Tear down and Clean up

Since you already cleaned up the tablets from the original unsharded example by running ./vttablet-down.sh, that step has been replaced with ./sharded-vttablet-down.sh to clean up the new sharded tablets.

vitess/examples/kubernetes$ ./guestbook-down.sh
vitess/examples/kubernetes$ ./vtworker-down.sh
vitess/examples/kubernetes$ ./vtgate-down.sh
vitess/examples/kubernetes$ ./sharded-vttablet-down.sh
vitess/examples/kubernetes$ ./vtctld-down.sh
vitess/examples/kubernetes$ ./etcd-down.sh

Then tear down the Container Engine cluster itself, which will stop the virtual machines running on Compute Engine:

$ gcloud container clusters delete example

It's also a good idea to remove the firewall rules you created, unless you plan to use them again soon:

$ gcloud compute firewall-rules delete vtctld guestbook

Reference

You can checkout the old version tutorial here. It walks you through the resharding process by manually executing commands.

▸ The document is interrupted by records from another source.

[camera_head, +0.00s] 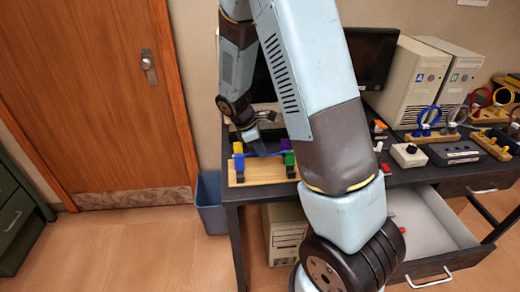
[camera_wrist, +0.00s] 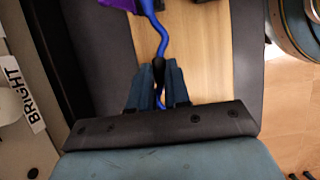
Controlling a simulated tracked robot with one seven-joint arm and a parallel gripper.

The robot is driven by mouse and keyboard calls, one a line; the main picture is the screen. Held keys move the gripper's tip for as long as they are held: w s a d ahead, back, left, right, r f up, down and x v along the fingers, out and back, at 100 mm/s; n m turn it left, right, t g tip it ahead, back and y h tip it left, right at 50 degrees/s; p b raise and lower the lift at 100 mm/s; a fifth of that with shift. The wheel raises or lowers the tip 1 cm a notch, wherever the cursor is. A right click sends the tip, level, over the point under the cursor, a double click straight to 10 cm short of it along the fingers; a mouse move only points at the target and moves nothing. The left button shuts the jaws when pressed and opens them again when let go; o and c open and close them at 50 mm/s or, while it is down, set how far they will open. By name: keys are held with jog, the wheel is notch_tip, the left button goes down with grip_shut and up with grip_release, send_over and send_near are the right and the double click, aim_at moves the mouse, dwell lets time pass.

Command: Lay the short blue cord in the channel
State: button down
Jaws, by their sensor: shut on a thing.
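In the head view my gripper (camera_head: 258,148) is low over the same board (camera_head: 258,179), between a yellow post (camera_head: 238,148) and a green post (camera_head: 289,159). A thin blue stretch of cord (camera_head: 272,153) shows there. A purple piece (camera_wrist: 117,4) is beside the cord at the top of the wrist view. I cannot make out the channel clearly.
The board sits at the desk's left front corner, above a blue bin (camera_head: 209,205). A monitor (camera_head: 370,55) stands behind my arm. A white knob box (camera_head: 408,155) and coloured cord stands are to the right. A drawer (camera_head: 430,235) hangs open below.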

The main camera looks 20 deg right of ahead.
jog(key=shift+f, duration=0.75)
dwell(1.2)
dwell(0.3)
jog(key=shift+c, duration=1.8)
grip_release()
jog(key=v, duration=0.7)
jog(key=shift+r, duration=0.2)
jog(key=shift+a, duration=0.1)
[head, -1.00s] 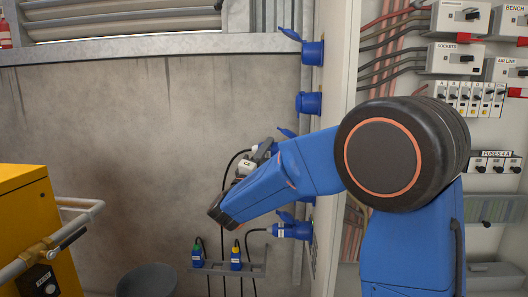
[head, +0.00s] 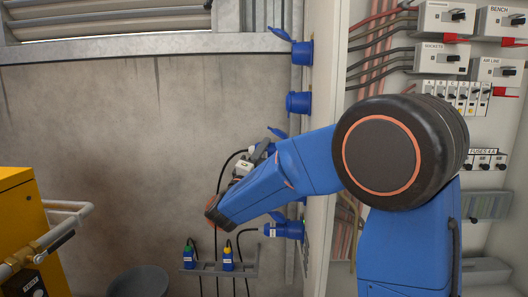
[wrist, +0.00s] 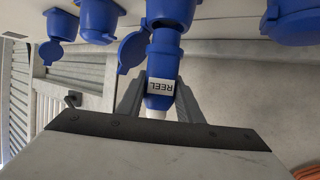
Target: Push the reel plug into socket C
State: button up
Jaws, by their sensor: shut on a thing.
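The reel plug (wrist: 160,88) is blue, with a white REEL label upside down in the wrist view. My gripper (wrist: 159,98) is shut on it, a grey finger on either side. The plug's front lines up with a blue socket (wrist: 160,24) whose lid hangs open to the left. The front meets the socket mouth; I cannot tell how deep it sits. In the head view my gripper (head: 252,158) is at the third socket position down the cabinet side, mostly hidden by my arm. I cannot read any socket letter.
Two sockets (head: 301,52) (head: 299,102) are above, and a plugged one (head: 285,229) is below. Two plugs (head: 190,256) (head: 228,259) stand in a rack (head: 250,268). A yellow machine (head: 22,225) with a rail is at left. Black cables hang near the wall.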

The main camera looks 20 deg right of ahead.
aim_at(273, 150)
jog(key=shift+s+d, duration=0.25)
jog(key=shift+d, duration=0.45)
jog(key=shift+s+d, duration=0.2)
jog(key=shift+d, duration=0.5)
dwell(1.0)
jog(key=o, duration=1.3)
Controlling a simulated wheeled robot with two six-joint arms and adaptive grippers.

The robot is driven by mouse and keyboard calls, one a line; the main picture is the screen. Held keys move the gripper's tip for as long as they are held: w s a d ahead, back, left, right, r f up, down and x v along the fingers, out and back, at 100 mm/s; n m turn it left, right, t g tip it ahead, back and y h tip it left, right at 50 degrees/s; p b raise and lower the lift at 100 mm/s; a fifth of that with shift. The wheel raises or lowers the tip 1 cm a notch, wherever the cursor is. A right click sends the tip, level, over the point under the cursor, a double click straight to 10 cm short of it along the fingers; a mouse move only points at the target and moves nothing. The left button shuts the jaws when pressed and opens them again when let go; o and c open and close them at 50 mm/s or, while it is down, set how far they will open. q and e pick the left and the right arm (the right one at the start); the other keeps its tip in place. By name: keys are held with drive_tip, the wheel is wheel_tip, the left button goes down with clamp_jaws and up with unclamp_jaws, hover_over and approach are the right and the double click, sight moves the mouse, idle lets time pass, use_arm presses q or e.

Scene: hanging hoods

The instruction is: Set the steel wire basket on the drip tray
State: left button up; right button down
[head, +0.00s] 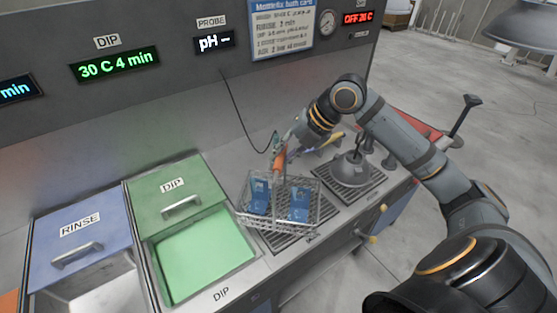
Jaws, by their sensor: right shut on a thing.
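The steel wire basket (307,222) has an orange handle (279,161) and holds blue pieces (299,201). My right gripper (283,148) is shut on the handle, and the basket hangs below it, roughly upright. A dark slatted drip tray (288,241) shows under and in front of the basket, just right of the green dip tank. The basket covers much of this tray; I cannot tell whether its bottom touches the slats. My left gripper is not in view.
The dip tank (205,252) holds green liquid, with its green lid (172,187) slid back. A blue-lidded rinse tank (80,237) stands left. A grey bell-shaped hood (351,170) sits on a second slatted grate (377,177) at right. A probe cable (240,120) hangs behind the basket.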

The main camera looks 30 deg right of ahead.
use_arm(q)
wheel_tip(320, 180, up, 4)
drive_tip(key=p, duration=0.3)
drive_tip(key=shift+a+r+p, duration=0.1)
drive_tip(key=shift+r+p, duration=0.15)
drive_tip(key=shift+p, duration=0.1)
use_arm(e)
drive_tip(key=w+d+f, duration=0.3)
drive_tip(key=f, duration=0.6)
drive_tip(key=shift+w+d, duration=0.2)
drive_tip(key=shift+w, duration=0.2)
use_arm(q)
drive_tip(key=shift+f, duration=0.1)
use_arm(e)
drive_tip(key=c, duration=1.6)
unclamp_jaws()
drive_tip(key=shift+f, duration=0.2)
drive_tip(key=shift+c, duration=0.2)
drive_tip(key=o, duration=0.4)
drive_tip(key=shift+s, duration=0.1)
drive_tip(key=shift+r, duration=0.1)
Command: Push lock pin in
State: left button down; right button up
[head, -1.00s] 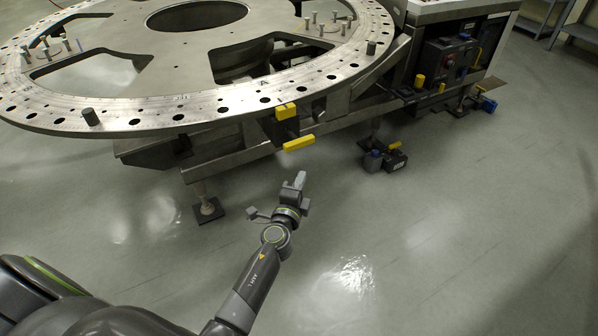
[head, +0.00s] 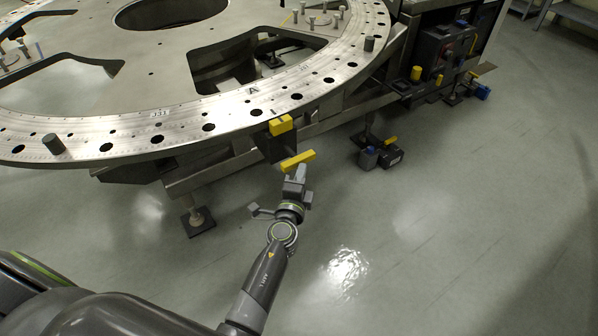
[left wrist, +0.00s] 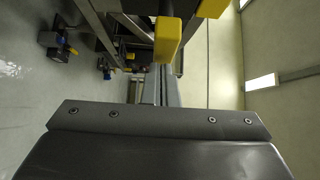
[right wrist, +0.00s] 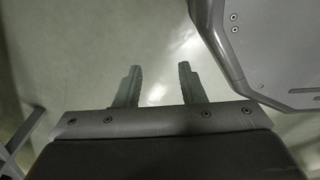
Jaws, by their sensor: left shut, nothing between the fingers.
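The lock pin shows as a yellow bar handle (head: 298,160) at the front of a dark block (head: 272,147) under the turret plate's (head: 208,127) rim. A yellow piece (head: 281,125) sits on top of that block. My left gripper (head: 299,172) is shut and empty, just in front of and below the bar. Whether it touches the bar I cannot tell. In the left wrist view the closed fingers (left wrist: 160,88) point forward, with the yellow bar (left wrist: 168,40) close by. My right gripper (right wrist: 160,75) is open and empty over bare floor, seen only in the right wrist view.
A metal frame with a levelling foot (head: 198,220) stands under the plate. A small dark box (head: 381,156) lies on the floor to the right. A control box (head: 445,50) stands behind it. The floor at the front right is clear.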

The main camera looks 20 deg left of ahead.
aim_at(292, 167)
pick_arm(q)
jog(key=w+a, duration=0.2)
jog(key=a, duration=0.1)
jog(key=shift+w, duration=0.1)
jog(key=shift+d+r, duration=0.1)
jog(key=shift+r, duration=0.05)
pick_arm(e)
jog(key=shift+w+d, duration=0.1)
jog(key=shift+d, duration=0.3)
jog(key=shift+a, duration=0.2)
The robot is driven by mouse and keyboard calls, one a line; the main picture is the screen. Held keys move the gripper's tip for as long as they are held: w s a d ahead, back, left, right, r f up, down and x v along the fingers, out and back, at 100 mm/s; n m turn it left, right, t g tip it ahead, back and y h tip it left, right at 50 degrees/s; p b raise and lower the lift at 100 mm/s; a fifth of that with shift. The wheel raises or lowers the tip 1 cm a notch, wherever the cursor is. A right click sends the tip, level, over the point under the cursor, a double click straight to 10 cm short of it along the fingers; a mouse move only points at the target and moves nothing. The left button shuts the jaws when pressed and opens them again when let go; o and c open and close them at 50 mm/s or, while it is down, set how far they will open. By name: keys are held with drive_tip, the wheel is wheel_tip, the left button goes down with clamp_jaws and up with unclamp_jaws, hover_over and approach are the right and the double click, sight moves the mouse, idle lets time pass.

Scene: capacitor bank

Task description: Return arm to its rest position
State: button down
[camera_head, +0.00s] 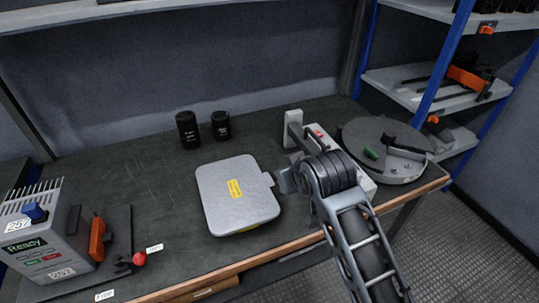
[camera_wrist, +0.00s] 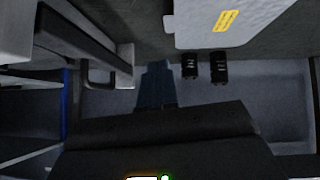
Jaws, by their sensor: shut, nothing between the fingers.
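My arm (camera_head: 362,235) reaches in from the lower right of the head view, over the front edge of the workbench (camera_head: 125,200). My gripper (camera_head: 284,182) is at its end, beside the right edge of the grey square case. In the wrist view my gripper (camera_wrist: 156,70) points up the picture, with its fingers together and nothing between them. The grey case (camera_head: 237,194) lies flat with a yellow label; part of it shows in the wrist view (camera_wrist: 235,20). I cannot tell whether my gripper touches it.
A grey device with an upright handle (camera_head: 293,130) stands just behind my arm. A round grey turntable (camera_head: 365,137) is at the right. Two black cylinders (camera_head: 188,130) (camera_head: 221,125) stand at the back. A "Ready" unit (camera_head: 45,240) and red-knobbed lever (camera_head: 139,259) are front left.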

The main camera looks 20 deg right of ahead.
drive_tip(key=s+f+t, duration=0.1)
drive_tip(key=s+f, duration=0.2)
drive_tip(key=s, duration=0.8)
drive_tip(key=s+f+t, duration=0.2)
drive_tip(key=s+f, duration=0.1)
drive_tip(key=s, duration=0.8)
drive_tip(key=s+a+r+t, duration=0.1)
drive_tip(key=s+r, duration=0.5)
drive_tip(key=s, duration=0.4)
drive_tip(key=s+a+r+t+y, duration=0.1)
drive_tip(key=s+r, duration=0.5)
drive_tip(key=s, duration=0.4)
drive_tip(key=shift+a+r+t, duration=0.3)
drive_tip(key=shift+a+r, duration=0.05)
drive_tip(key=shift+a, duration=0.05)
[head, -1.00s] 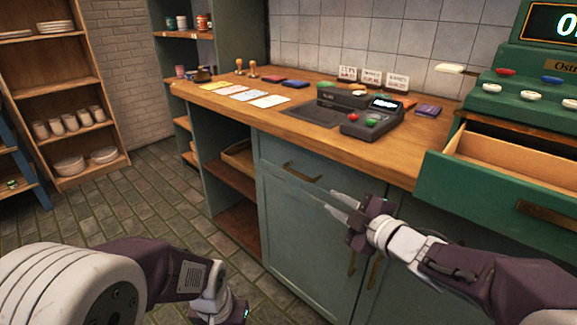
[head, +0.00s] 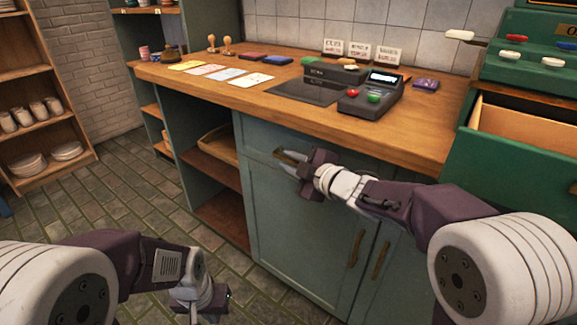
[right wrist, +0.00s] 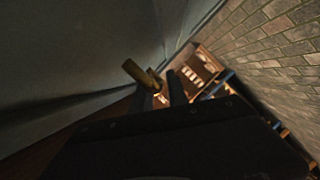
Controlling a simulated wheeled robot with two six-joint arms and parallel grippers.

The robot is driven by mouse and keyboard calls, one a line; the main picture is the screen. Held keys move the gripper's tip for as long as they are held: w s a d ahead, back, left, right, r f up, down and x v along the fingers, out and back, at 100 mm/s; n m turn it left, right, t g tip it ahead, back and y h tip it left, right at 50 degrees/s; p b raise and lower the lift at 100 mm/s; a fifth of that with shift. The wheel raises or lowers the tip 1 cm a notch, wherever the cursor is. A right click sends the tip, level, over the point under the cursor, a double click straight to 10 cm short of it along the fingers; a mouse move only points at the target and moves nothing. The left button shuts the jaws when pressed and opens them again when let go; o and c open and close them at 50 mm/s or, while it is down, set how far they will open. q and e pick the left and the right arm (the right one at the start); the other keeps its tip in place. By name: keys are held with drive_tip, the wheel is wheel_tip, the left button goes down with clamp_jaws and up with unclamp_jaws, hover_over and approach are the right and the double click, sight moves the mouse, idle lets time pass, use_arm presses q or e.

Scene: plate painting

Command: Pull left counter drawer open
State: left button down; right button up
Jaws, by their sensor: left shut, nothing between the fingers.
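The left counter drawer (head: 257,137) is a grey-green front under the wooden worktop, flush with the cabinet. Its brass handle (head: 283,155) is partly covered by my right gripper (head: 287,160), whose fingertips are at the handle. In the right wrist view the brass handle (right wrist: 136,73) is beside or between the dark fingers (right wrist: 164,92); the view is too dark to tell whether they grip it. My left gripper (head: 226,296) is low at the front, shut and empty, away from the counter.
The worktop (head: 215,95) holds cards, stamps and a card terminal (head: 370,95). At right a green register (head: 520,150) has its own drawer open. Cabinet doors with upright brass handles (head: 356,248) are below. The tiled floor (head: 130,200) at left is clear.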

For the kubectl command line interface, which helps you interact with the kubernetes cluster, you can check out more information here.

Troubleshooting

Checking status of your setup.

To get status of pods and services you've setup, you can use the commands (all pods should be in Running status, guestbook and vtworker services should have assign external IP):

$ kubectl get pods
$ kubectl get services

Debugging pods.

If you find out a component (e.g. vttablet, vtgate) doesn't respond as expected, you can surface the log using this command (the pod name can be found out using the command mentioned above):

$ kubectl logs <pod name> [-c <container>]
### example
# $ kubectl logs vtworker
# $ kubectl logs vttablet-XXXX -c vttablet

Debugging pending external IP issue.

If you found that your service has a pending external IP for long time, it maybe because you've reached the limitation of networking resource. Please go to your project console on gcloud (cloud.google.com), then go to Load balancing page (you can search "Load balancing" in the search bar to get to the page) under Networking section. Then, click "advanced menu" for editing load balancing resources. Check the forwarding rules you have and delete the unused ones if there are too many.